### Information given
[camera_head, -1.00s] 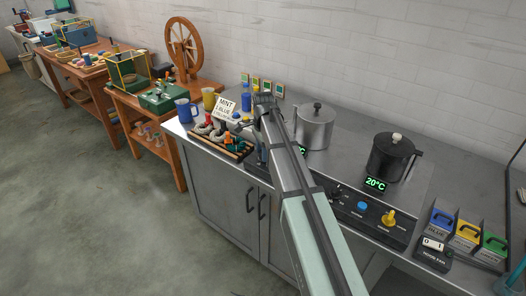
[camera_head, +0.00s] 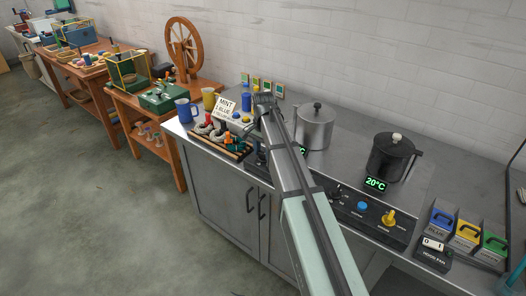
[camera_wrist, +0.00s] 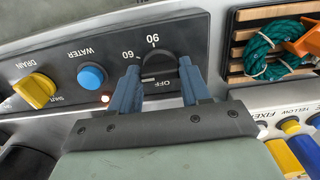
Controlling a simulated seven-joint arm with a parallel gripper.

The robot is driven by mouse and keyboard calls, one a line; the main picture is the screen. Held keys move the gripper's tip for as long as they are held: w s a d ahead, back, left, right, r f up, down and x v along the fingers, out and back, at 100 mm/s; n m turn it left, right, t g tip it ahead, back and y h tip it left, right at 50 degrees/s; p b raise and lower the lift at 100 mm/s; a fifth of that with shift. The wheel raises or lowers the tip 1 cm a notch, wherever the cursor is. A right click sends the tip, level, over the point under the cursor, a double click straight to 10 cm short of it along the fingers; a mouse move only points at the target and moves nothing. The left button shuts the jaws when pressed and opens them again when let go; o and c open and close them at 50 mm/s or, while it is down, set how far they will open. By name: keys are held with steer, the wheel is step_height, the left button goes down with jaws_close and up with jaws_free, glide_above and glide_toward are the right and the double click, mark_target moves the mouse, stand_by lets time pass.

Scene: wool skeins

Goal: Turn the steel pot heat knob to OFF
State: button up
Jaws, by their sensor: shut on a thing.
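The steel pot (camera_head: 314,127) stands lidded on the counter, just right of my arm in the head view. In the wrist view, its black heat knob (camera_wrist: 158,62) sits on a dark panel marked 60, 90 and OFF. My gripper (camera_wrist: 158,70) is shut on this knob, with one blue finger on each side. The fingers partly cover the knob and the dial, and I cannot tell which mark it points to. A small lamp (camera_wrist: 105,98) on the panel glows. In the head view my arm hides the knob and fingertips.
Beside the knob are a blue WATER button (camera_wrist: 91,76) and a yellow DRAIN knob (camera_wrist: 36,89). A rack (camera_wrist: 270,55) with teal skeins lies close on the other side. A black pot (camera_head: 391,157) reading 20°C stands to the right, with its own controls in front.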

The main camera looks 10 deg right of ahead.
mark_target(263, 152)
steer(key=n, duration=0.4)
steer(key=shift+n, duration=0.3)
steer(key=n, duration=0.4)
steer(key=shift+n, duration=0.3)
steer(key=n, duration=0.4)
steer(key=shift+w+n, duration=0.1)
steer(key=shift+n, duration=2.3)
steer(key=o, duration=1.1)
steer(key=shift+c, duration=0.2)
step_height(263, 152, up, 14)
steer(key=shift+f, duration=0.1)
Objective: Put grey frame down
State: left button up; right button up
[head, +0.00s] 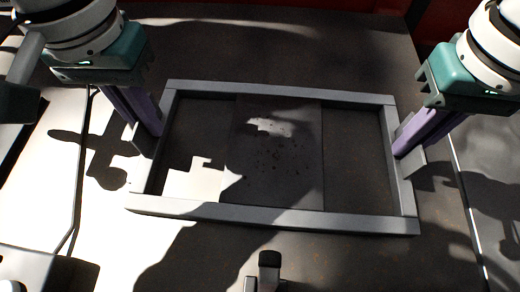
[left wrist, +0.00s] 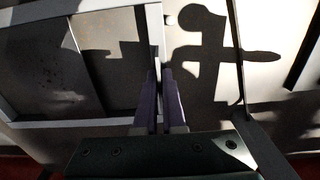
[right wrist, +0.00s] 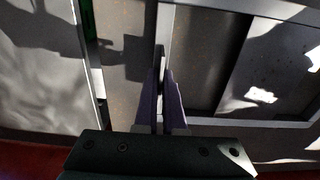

### Job
Reproduce the entries above without change, omitting all pictures.

### The completed task
[camera_head, -1.00s] 
[camera_head, +0.00s] 
[camera_wrist, +0.00s] 
Controlling a simulated seven-joint arm with a parallel gripper.

The robot is driven by mouse and keyboard calls, one a line; the main picture is the screen. Held keys move the gripper's tip for as long as they are held: w s a d ahead, back, left, right, r f up, down and x v along the fingers, out and back, at 100 mm/s; n m turn it left, right, t g tip it ahead, back and y h tip it left, right at 50 degrees/s; p b raise and lower the lift at 100 mm/s; a fifth of that with shift. The wheel raises or lowers the tip 1 cm a notch, wherever the cursor is. A right click sends the tip, level, over the point under the cursor, a double click straight to 10 cm short of it along the fingers; a mouse move only points at the target and moves nothing. The left button shuts the jaws when pressed and opens them again when let go; o and c open and close them at 50 mm/s or, while it is down, set how far they will open. By name: keys are held with steer, the wheel is step_height, the left button goes down with jaws_close and up with jaws_free, glide_above and glide_toward are the right and the double click, mark_target moves the mouse, stand_by lets time pass.

Scene: wool skeins

Goal: Turn the steel pot heat knob to OFF
State: button up
Jaws, by their sensor: shut on a thing.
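The steel pot (camera_head: 314,127) stands lidded on the counter, just right of my arm in the head view. In the wrist view, its black heat knob (camera_wrist: 158,62) sits on a dark panel marked 60, 90 and OFF. My gripper (camera_wrist: 158,70) is shut on this knob, with one blue finger on each side. The fingers partly cover the knob and the dial, and I cannot tell which mark it points to. A small lamp (camera_wrist: 105,98) on the panel glows. In the head view my arm hides the knob and fingertips.
Beside the knob are a blue WATER button (camera_wrist: 91,76) and a yellow DRAIN knob (camera_wrist: 36,89). A rack (camera_wrist: 270,55) with teal skeins lies close on the other side. A black pot (camera_head: 391,157) reading 20°C stands to the right, with its own controls in front.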

The main camera looks 10 deg right of ahead.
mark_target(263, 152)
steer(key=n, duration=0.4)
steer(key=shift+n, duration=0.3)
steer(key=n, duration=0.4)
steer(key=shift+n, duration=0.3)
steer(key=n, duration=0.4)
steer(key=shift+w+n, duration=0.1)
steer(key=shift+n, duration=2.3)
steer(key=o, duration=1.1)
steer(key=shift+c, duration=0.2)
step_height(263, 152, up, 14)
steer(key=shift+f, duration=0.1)
Objective: Put grey frame down
State: left button up; right button up
[head, +0.00s] 
[left wrist, +0.00s] 
[right wrist, +0.00s] 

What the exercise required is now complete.